[Dataset items]
= = =
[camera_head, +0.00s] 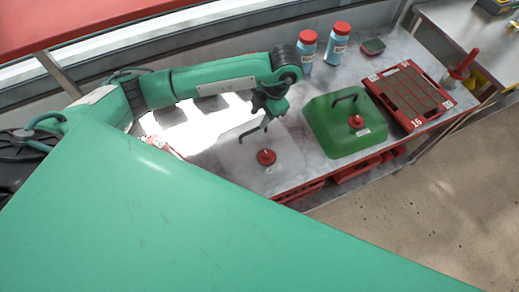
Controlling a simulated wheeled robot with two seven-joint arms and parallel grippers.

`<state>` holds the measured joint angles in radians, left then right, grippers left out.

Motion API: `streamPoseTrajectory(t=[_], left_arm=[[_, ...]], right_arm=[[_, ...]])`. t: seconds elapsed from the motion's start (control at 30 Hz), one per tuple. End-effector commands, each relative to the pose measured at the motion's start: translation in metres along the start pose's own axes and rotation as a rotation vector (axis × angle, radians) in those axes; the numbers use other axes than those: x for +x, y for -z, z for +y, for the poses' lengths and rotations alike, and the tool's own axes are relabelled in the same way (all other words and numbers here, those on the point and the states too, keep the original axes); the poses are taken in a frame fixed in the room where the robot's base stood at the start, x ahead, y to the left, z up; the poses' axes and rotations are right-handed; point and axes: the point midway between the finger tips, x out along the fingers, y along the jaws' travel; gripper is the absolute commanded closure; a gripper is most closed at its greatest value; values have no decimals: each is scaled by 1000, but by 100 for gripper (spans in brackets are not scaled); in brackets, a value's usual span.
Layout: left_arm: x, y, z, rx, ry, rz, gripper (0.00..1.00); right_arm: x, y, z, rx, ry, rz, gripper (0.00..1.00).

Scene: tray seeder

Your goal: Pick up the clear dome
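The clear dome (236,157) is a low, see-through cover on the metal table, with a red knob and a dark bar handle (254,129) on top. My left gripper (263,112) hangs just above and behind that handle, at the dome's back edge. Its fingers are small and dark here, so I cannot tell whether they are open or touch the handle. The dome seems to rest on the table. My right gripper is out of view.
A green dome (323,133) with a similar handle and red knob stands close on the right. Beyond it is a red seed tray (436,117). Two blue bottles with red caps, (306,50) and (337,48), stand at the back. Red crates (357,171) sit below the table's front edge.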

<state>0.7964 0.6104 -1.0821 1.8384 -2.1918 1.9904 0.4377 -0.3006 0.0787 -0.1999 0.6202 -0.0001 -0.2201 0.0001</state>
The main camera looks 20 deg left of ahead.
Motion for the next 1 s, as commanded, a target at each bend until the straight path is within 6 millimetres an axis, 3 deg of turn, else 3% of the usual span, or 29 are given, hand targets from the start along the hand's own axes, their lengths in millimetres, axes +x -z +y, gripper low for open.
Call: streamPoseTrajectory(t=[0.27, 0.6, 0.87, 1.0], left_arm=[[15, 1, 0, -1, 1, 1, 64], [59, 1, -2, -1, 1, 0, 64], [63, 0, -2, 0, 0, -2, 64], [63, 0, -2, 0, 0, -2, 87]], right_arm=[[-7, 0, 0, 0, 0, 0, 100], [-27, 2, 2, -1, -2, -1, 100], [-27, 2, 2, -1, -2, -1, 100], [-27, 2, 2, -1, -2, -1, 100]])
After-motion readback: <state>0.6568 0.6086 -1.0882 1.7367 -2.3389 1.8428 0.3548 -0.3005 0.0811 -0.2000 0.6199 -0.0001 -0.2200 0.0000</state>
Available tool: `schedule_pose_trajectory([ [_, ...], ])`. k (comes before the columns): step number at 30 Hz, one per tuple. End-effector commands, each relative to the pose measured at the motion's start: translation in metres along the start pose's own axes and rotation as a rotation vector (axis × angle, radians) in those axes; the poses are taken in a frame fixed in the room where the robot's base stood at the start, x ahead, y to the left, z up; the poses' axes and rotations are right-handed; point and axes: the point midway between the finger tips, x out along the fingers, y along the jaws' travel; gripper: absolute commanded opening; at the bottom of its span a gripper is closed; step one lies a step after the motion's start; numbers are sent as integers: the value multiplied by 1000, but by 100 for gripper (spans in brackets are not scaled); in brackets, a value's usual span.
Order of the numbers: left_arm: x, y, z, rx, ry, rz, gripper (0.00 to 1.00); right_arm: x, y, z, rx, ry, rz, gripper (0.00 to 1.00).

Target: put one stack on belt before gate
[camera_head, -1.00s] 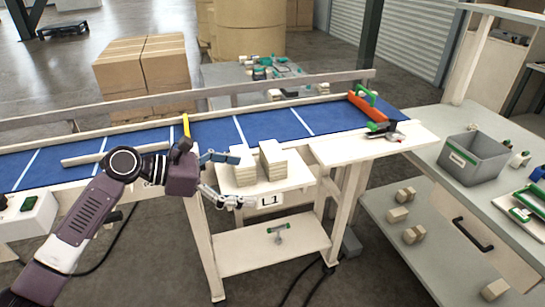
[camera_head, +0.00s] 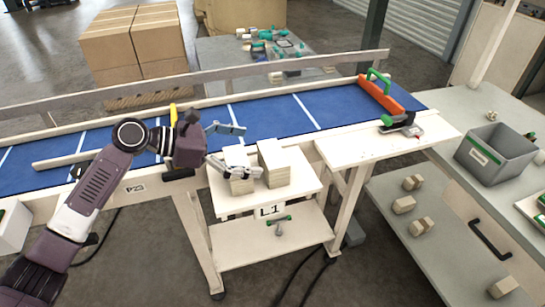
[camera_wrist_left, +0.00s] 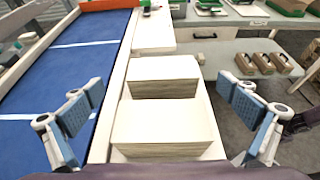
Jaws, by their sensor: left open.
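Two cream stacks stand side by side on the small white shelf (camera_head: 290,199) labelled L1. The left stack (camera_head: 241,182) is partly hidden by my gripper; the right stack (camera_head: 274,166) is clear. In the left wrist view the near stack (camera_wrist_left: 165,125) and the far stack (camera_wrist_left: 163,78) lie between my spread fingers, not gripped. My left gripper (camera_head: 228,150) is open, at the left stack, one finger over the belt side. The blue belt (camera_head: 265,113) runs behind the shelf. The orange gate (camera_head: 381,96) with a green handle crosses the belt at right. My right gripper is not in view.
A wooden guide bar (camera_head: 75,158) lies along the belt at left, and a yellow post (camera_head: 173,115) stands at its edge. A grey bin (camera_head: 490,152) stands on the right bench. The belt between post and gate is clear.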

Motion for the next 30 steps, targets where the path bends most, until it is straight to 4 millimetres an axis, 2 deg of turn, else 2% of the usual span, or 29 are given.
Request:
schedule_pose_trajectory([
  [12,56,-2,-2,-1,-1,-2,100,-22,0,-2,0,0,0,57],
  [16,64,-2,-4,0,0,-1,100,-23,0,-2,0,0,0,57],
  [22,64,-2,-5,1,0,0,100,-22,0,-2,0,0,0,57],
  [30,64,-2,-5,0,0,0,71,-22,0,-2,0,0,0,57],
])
= = =
◆ **EXERCISE DIRECTIONS**: Find each line in the records holding the string "millimetres" and show it.

◆ **WRITTEN ANSWER**:
Motion for the next 1 s, as commanded, a target at each bend until the straight path is within 6 millimetres an axis, 3 deg of turn, else 3% of the usual span, or 29 are given, hand targets from the start along the hand's own axes, their lengths in millimetres, axes +x -z +y, gripper low for open.
Motion for the next 30 steps, targets where the path bends most, until it is straight to 4 millimetres an axis, 2 deg of turn, else 2% of the usual span, or 29 are given.

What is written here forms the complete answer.